Design your instrument driver VIs to be consistent in appearance, structure, and style as the other instrument driver VIs for the same type of instrument. For example, all oscilloscope drivers should resemble each other, as should all multimeter, scanner, and source instrument drivers. Consider modifying a copy of an existing driver for a similar instrument to create a new driver, however be aware that some instrument drivers do not adhere to good design principals. Therefore, model your driver on one or more certified instrument drivers and ensure you review the new driver against the current guidelines before submitting the driver for certification.

Recommended

To communicate over the serial bus, the bus configuration settings of the instrument driver must match the settings on the instrument. The default configuration settings of the instrument driver should match the default settings the manufacturer set on the instrument unless an alternative setting is critical for driver communication. Users can use the instrument driver more quickly when they do not need to change configuration settings on the instrument driver or the instrument.

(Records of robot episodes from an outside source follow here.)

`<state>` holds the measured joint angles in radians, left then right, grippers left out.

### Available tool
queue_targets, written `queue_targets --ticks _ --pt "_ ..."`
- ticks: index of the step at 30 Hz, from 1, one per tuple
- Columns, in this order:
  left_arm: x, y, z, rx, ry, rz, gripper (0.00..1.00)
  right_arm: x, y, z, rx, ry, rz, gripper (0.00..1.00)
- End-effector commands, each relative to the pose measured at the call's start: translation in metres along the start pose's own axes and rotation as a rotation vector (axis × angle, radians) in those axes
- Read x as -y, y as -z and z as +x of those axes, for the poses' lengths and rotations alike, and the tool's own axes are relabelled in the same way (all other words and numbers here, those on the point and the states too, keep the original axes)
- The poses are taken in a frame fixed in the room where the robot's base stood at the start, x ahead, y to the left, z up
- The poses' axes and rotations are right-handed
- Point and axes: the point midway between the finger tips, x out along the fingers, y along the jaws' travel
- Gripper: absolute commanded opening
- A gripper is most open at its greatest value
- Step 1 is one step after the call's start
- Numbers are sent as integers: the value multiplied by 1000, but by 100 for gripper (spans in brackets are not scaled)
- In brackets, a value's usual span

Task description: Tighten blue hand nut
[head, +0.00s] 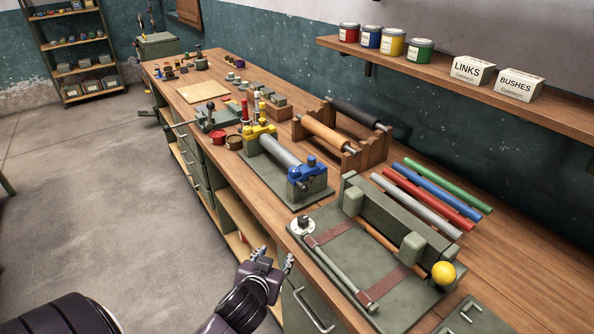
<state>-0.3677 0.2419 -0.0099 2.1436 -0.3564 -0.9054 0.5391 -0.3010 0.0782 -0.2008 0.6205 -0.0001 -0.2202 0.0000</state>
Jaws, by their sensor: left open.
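A blue clamp (307,175) sits at the near end of a light grey cylinder (281,151) on a grey-green fixture. A small blue knob (311,160) stands on top of it and looks like the blue hand nut; how tight it is cannot be told. A yellow clamp (259,131) sits at the far end of the cylinder. My left gripper (273,256) is open and empty by the bench's front edge, below and left of the blue clamp and apart from it. My right gripper is not in view.
A green tray (400,310) with a strapped rod and a yellow ball (443,272) lies at the near right. Coloured rods (428,196) lie behind it. A wooden roller rack (350,155) stands behind the fixture. The floor at left (90,210) is clear.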

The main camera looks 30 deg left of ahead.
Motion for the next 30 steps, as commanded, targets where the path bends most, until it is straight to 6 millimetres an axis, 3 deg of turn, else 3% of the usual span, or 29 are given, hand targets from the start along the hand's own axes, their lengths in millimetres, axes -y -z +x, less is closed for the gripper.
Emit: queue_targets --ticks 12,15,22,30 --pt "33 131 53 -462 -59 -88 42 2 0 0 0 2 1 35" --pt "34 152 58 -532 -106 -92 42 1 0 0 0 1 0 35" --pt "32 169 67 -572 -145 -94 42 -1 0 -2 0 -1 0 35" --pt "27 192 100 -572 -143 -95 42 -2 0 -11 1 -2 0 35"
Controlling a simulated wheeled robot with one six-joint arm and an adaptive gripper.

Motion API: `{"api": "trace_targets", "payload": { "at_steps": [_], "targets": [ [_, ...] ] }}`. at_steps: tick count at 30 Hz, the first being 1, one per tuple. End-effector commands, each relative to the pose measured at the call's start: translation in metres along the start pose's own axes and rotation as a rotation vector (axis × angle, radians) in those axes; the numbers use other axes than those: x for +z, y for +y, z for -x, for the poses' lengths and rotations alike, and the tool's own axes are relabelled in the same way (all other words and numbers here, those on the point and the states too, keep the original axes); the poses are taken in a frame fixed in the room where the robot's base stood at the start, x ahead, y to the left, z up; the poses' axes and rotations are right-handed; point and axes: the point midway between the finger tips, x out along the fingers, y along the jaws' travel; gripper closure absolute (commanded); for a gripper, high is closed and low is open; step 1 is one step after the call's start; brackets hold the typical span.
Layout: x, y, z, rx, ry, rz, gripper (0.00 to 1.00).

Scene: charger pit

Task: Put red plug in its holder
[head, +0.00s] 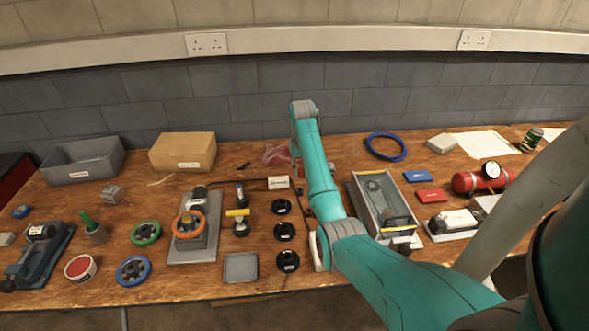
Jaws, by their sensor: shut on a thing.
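My teal arm reaches in from the lower right and over the middle of the bench. Its links hide the bench behind them, and my gripper's fingers do not show. I cannot make out a red plug; it may be hidden behind my arm. Three black round holders stand in a column just left of my arm: a far one (282,206), a middle one (285,231) and a near one (288,261). I cannot tell which belongs to the red plug.
A board with an orange handwheel (188,225) and a small grey tray (240,267) lie left of the holders. A crumpled reddish item (277,155) lies behind. A long grey box (384,203) and a red cylinder (482,179) stand right of my arm.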

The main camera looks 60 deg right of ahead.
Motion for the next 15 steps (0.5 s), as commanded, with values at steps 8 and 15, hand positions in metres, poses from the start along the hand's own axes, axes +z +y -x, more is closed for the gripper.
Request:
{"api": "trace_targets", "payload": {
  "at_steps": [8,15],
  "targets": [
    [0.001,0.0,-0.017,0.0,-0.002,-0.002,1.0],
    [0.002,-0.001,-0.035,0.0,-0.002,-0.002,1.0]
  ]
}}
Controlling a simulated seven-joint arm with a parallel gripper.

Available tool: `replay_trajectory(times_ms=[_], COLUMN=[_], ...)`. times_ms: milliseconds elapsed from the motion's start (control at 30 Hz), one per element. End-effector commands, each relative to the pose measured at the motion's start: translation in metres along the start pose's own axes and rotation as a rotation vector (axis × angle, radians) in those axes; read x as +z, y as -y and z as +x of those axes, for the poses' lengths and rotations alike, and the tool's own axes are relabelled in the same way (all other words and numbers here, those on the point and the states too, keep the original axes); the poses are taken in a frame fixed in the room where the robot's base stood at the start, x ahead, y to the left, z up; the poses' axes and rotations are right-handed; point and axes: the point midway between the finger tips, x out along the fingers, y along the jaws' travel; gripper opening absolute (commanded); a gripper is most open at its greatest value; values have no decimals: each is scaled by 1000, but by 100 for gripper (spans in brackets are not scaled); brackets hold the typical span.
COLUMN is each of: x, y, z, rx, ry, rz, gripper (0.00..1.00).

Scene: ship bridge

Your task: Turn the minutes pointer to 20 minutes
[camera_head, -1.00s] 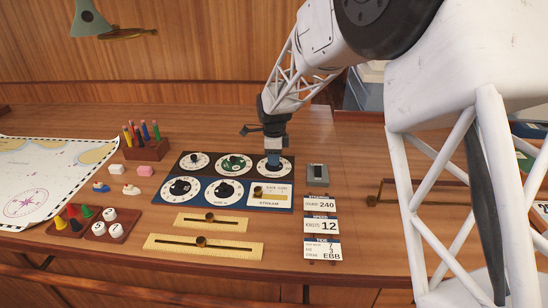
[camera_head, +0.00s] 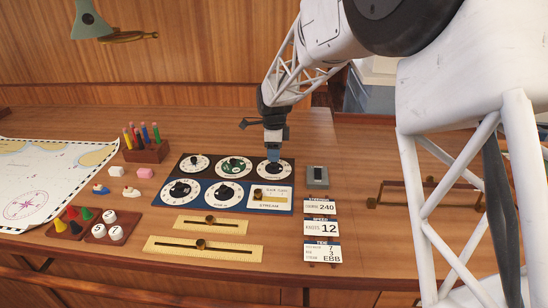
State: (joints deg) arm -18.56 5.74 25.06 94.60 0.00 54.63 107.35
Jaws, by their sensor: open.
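A dark panel (camera_head: 218,179) with several round white dials lies on the wooden desk. My gripper (camera_head: 273,161) points down over the top right dial (camera_head: 287,177) and hides part of its face. A dark knob shows under the fingertips; I cannot tell whether the fingers touch it. My gripper is open. The top left dial (camera_head: 195,163) and the green-centred dial (camera_head: 234,167) stand clear of the arm. The lower row has two larger dials with black pointers, the left one (camera_head: 181,191) and the middle one (camera_head: 224,193). The dial lettering is too small to read.
A STREAM plate (camera_head: 270,199) fills the panel's lower right. A small grey box (camera_head: 317,177) stands just right of the panel. Cards (camera_head: 321,227) lie below it. A pencil block (camera_head: 146,152) and chart (camera_head: 50,175) are left.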

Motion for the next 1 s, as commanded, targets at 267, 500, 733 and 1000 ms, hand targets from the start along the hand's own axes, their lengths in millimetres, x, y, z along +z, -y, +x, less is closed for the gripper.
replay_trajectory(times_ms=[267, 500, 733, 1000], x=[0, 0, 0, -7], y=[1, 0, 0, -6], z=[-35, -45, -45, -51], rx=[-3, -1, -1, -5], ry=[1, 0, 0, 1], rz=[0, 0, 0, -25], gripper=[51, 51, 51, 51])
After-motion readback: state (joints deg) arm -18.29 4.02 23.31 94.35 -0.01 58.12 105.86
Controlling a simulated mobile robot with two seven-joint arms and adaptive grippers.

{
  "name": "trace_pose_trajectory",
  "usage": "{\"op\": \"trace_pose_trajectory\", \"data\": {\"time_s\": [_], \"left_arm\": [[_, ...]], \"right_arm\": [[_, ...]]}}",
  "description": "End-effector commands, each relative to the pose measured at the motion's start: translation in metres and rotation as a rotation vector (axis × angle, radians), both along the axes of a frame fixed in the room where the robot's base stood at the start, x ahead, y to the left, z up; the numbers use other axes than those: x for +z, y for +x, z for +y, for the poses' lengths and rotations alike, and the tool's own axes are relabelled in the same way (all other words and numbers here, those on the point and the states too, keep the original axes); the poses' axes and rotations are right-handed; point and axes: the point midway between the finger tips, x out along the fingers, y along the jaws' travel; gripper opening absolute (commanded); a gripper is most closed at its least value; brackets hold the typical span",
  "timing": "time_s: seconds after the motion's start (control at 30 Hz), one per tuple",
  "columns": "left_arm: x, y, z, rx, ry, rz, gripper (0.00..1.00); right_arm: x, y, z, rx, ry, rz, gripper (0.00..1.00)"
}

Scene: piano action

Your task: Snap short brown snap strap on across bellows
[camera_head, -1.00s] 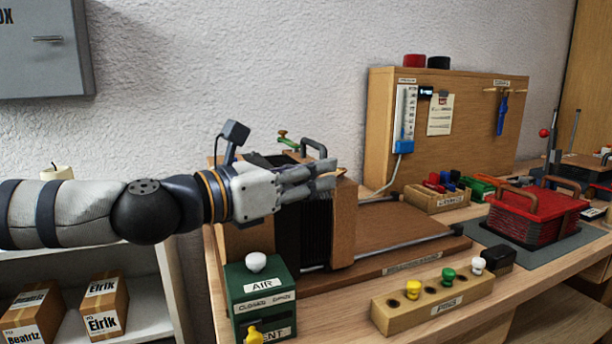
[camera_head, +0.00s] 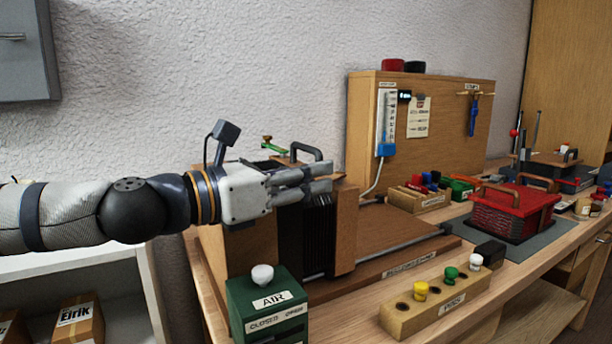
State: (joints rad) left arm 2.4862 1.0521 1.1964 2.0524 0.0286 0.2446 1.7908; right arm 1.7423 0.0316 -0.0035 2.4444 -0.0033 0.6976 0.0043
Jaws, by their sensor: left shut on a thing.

Operating system support, cable length, and other environment factors might influence the bus configuration settings a user might choose to use. Therefore the serial configuration settings should be configurable. For example, users might change handshaking settings when they want to optimize their baud rate or improve robustness. Include these configuration settings in a cluster control on the Initialize VI.

Instruments often allow users to configure the data encoding format when transferring data arrays. Although the ASCII data format is the easiest data format to parse in LabVIEW, transferring the data in binary format can significantly improve performance. The most common binary format used by IEEE 488.2 compliant instruments is the Definite Length Block Format.